During the Chinese New Year Festival, elite runner Marcus Ong, 30, will be out of the house – visiting friends and relatives from 9am in the mornings all the way until 11pm most nights.
This routine would be the same for roughly the first three to four days into the Chinese New Year, for Ong, a national 5,000m and 10,000m runner who holds down a day job as a Project Manager.
Will ensure that he does his long runs 4 – 5 times a week
But despite that, Ong will still make sure that he does long runs 4 to 5 times a week through the festive period.
His long runs last typically between 30 minutes to one hour and he will continue this routine till the end of the Chinese New Year period – after which he will incorporate more SpeedWork sessions into his regime, as he gears up for the 10km race at the Gold Coast Marathon in July this year.
Added Ong, “Doing this should not be too disruptive to my normal sleeping habits. I am usually in bed by 12 midnight and I normally wake up to run at roughly 7am. As long as I maintain this sleeping pattern then I should be okay.”
However, Ong stressed that he would not follow his rigorous training pattern though, if he is feeling particularly lethargic.
Explained the runner, “I believe that if the body is tired, do not train – by pushing your body too much, you may risk yourself developing an injury. Though I may plan to run that morning, I will choose to sleep instead if I feel particularly lethargic in the morning. It is okay to take one or two days off to enjoy the Chinese New Year festivities.”
But Ong pointed out that there is a difference between being lethargic and simply being lazy though.
He said, “If you are finding that your whole body is tired and cannot train as you normally would, you are fatigued and should take a break. But if you feel that you just want to sleep instead, chances are that you are being lazy.”
Not tempted to overeat when he visits friends and relatives this Chinese New Year
On the other hand though, Ong admits that unlike many Singaporeans, he won’t really be tempted to overeat during the festive season. This is because he prefers to bake his own Chinese New Year goodies rather than buying them at the shops.
Said Ong, “The Chinese New Year goodies that you buy, usually contain a lot of preservatives and other unhealthy ingredients which poison your body and make you fat. So I would rather not eat them.”
However, when pressed further, Ong did admit that he had one guilty pleasure during the festive season though – Bak Kwa. But he quickly added that he would eat a very small portion, about one-tenth of a regular sized piece, just to get a taste of it.
Said Ong, “I won’t want to disrupt my normal everyday routine and cheat on my diet, even if it’s the Chinese New Year season. No matter what you are eating, try to minimise the quantity. Of course going overboard and eating say, 20 pieces of Bak Kwa in a single sitting, is simply asking for trouble. If you really love Bak Kwa, about one or two pieces a day is enough.”

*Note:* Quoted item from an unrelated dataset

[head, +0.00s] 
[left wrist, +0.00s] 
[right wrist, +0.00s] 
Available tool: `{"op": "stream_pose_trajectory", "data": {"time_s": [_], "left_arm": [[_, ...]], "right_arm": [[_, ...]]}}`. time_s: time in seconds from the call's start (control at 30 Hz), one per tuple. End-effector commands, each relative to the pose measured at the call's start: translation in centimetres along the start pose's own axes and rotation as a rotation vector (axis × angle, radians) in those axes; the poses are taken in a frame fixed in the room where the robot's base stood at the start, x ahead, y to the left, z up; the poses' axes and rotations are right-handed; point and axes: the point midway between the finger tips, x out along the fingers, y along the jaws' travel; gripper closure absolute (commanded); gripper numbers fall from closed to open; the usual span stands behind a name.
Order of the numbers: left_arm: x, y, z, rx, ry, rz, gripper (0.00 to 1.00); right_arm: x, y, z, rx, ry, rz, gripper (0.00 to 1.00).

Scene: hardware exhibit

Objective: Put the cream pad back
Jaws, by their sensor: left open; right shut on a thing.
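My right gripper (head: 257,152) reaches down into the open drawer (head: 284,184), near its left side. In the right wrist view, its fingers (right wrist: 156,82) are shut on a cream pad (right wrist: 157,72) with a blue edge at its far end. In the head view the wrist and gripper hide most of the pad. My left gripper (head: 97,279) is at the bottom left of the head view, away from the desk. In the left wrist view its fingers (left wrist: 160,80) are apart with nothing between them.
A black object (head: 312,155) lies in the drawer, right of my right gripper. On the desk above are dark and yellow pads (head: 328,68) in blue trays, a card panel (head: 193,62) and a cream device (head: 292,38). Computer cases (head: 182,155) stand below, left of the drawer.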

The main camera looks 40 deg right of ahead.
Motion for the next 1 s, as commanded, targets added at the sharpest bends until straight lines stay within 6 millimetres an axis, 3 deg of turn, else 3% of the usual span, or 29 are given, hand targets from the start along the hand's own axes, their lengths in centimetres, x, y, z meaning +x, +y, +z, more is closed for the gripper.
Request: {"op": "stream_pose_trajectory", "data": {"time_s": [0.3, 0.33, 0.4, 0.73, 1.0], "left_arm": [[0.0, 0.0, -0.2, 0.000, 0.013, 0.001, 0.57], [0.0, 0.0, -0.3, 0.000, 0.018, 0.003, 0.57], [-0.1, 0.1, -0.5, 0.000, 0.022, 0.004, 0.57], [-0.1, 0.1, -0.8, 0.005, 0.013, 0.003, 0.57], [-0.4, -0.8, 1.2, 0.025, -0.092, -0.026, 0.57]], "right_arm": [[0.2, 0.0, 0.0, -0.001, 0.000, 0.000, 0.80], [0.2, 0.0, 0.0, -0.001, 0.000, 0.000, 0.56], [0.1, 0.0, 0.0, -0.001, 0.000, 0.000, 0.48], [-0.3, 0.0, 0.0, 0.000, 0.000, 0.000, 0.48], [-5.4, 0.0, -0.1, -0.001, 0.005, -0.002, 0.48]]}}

His family bakes their Chinese New Year goodies
Other than that, Ong admitted that he and his family usually bake their Chinese New Year goodies at home.

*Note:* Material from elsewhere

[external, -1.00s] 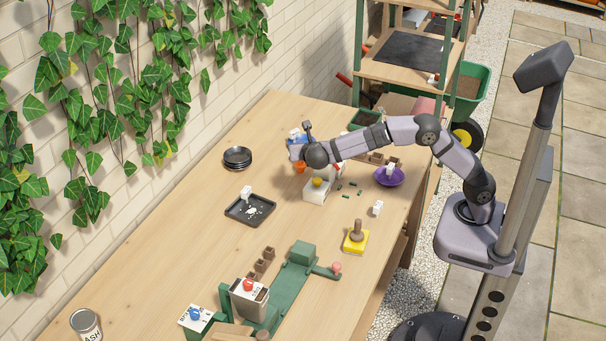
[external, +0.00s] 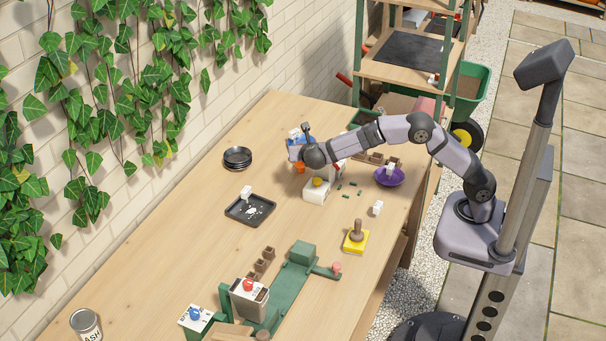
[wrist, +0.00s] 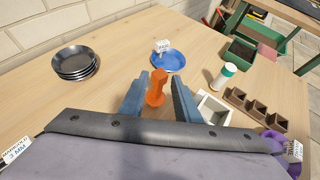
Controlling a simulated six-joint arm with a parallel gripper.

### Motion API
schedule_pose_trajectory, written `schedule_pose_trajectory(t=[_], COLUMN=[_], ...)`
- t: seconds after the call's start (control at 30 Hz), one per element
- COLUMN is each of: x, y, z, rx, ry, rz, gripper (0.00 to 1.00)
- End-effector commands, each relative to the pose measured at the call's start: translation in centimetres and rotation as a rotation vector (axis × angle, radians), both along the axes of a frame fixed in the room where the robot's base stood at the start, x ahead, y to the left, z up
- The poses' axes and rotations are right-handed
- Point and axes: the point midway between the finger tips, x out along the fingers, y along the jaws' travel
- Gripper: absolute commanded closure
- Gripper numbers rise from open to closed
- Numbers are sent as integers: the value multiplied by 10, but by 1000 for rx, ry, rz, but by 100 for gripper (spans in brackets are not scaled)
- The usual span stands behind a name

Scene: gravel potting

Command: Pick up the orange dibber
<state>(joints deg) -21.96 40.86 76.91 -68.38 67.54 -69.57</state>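The orange dibber (wrist: 156,87) stands between the two blue-grey fingers of my gripper (wrist: 159,77) in the wrist view. The fingers look spread, with a narrow gap on either side of the dibber. In the external view a bit of the orange dibber (external: 299,169) shows just below my gripper (external: 298,158), at the far part of the table.
A blue plate (wrist: 170,62) with a white tag is beyond the dibber. A stack of dark saucers (wrist: 75,65) is at left. A white box (wrist: 214,108), a green-capped bottle (wrist: 223,76) and brown pots (wrist: 252,107) are at right. Bare table separates the saucers and dibber.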

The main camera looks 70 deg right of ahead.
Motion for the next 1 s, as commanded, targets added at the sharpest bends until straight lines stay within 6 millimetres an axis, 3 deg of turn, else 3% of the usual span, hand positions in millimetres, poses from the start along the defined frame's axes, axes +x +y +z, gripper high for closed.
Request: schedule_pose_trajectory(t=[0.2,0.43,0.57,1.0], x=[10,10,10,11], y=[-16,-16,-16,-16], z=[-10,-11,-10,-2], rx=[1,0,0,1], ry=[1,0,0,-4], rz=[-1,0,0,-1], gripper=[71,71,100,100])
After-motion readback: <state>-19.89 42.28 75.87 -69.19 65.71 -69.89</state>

This is because according to the runner, by baking your own cookies, you can control exactly what you are putting in them – and can ensure that no harmful chemicals are entering your body.

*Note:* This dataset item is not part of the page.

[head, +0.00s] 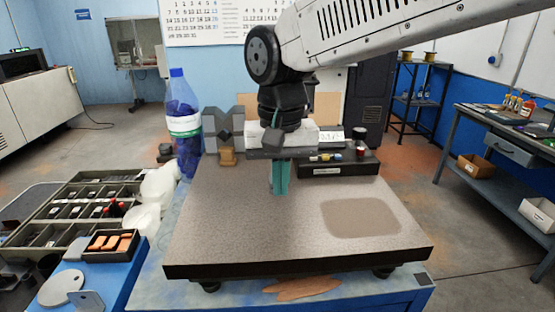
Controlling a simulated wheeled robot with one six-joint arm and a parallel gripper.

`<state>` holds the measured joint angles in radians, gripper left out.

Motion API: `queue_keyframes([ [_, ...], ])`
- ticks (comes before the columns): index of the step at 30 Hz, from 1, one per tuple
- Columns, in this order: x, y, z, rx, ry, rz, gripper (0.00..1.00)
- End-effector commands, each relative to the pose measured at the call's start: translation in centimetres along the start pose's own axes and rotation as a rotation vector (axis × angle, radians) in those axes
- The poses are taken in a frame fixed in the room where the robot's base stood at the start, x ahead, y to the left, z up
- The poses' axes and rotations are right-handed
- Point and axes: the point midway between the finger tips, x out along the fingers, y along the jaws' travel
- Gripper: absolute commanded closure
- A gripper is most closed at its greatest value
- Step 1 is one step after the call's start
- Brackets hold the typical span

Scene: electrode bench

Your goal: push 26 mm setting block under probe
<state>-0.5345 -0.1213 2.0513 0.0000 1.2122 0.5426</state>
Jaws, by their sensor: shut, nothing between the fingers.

He explained, “You never know exactly what they are putting into the store-bought stuff to make them taste so good.”
For Ong though, fortunately his brother is an executive chef in one of the top restaurants and has recently baked some healthy pineapple tarts for the family.
Said the runner, “I make sure that he puts in less butter and salt, and no MSG or preservatives. The pineapple filling is also freshly ground from real pineapples, so there’s no sugary jam used. But because they are so fresh, they must be consumed within seven days.”
Ong himself has also attempted to prepare a healthy version of Bak Kwa.
He explained, “The recipe is still in the research phase but so far the best versions we have come up with, use the grill to make grilled Bak Kwa or else we pan-fry it with vegetable oil.”
To Ong, maintaining self-control is very important especially for him, as an elite runner. He said, “Basically it is your choice, whether you want to keep healthy or if you want to eat junk food all the way through the festive season.”He added, “Even if it is your favourite food, exercising self control is important. For me, I really love my deep-fried chicken nuggets, but I don’t eat them all the time. I restrict them to only either before or after my races, taking about 30 to 40 pieces at one go. Apart from then, I don’t eat them.”
Ong admitted though, that he has tried to bake his own healthy version of the deep-fried chicken nuggets but he admitted that no matter how much the recipe is modified, it can never taste the same as the ones he buys.
He explained, “The version I make is pan-fried and there is no MSG or other unhealthy chemicals in there. It may not taste quite the same as the traditional version, but then again, healthy food is never usually the best food in terms of the taste and flavour. And although you may like your healthy versions yourself, it all still boils down to personal preference as your friends may not feel the same way about your healthy take on these unhealthy foods.”